THE DATA
┄┄┄┄┄┄┄┄┄┄

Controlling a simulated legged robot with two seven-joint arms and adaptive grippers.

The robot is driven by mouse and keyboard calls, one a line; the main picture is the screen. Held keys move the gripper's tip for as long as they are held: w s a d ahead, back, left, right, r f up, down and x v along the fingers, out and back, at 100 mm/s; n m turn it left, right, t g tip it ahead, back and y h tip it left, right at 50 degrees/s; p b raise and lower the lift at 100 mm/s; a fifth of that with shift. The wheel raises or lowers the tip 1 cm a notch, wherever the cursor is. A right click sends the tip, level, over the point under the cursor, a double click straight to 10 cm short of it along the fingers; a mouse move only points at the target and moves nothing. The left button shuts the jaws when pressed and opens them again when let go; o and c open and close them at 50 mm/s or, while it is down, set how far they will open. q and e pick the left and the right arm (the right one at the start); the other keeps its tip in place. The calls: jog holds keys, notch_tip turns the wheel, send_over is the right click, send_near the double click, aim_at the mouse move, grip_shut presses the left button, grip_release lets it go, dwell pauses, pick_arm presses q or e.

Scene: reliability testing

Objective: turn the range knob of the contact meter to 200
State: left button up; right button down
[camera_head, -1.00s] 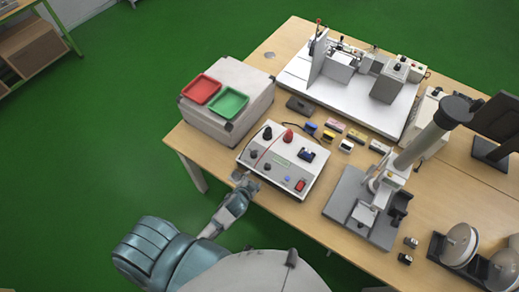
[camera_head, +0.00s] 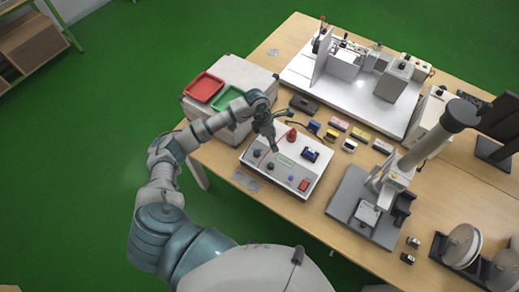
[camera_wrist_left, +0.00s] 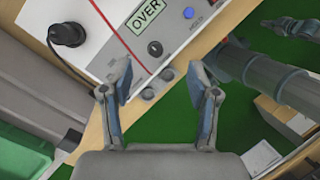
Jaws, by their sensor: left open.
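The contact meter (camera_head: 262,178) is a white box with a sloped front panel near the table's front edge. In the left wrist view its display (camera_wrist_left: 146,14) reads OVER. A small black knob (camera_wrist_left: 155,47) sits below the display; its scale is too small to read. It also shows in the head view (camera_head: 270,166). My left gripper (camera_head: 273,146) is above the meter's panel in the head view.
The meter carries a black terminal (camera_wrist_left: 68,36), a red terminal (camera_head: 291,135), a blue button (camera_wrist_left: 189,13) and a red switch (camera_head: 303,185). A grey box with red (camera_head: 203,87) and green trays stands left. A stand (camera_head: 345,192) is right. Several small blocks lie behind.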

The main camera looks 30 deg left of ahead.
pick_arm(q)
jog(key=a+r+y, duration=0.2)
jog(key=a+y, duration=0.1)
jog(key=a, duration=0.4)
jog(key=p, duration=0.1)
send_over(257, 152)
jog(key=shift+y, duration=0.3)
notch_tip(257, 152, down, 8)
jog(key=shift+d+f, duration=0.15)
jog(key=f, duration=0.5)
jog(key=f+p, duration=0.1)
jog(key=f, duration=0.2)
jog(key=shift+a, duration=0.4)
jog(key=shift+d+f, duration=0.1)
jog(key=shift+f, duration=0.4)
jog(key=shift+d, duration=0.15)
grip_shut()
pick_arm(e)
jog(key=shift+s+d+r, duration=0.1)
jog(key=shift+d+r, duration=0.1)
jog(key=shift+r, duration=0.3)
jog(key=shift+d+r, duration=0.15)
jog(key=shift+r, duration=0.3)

┄┄┄┄┄┄┄┄┄┄

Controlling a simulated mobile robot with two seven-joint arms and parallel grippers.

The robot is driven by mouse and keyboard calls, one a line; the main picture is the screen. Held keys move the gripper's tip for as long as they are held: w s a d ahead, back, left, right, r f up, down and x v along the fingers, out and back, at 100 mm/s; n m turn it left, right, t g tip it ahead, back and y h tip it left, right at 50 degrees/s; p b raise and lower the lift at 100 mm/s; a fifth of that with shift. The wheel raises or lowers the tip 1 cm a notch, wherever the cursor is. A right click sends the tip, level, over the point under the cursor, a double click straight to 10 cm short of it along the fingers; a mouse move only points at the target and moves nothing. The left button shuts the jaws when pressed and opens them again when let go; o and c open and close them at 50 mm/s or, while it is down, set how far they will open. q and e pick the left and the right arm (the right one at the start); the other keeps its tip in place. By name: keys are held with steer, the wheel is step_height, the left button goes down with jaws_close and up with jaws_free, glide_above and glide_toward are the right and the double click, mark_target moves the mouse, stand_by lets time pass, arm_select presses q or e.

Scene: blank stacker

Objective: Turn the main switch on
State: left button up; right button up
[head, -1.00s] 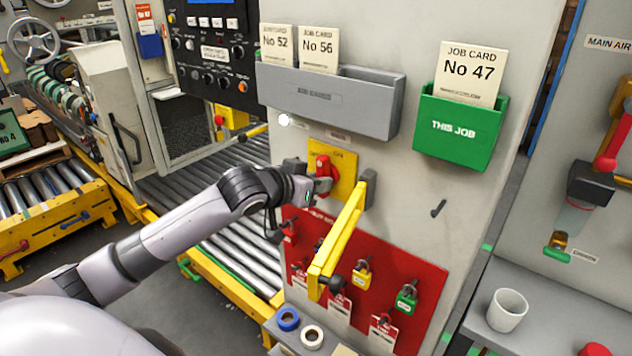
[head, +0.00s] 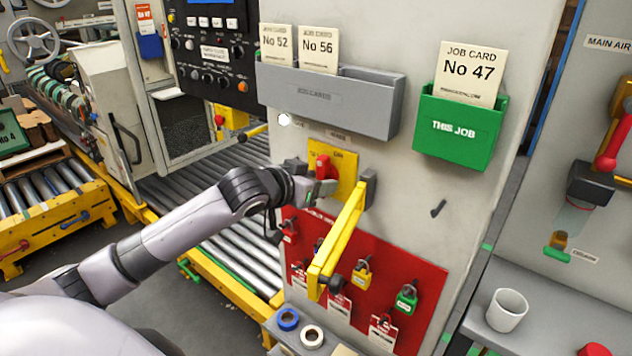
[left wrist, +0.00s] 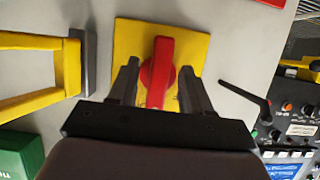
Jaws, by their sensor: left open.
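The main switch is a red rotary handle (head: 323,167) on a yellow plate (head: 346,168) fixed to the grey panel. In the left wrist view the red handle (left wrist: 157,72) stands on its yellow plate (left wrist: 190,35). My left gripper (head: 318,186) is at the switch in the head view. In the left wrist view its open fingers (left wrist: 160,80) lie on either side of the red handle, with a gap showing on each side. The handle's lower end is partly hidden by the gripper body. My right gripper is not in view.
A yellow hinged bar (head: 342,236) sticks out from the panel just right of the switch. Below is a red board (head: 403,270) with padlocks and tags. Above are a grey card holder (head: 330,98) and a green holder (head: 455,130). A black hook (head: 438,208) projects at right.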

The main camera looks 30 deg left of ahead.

┄┄┄┄┄┄┄┄┄┄

TASK DETAILS
Gather all lines with the string "State" from the data.

RESPONSE
State: left button up; right button down
State: left button up; right button up

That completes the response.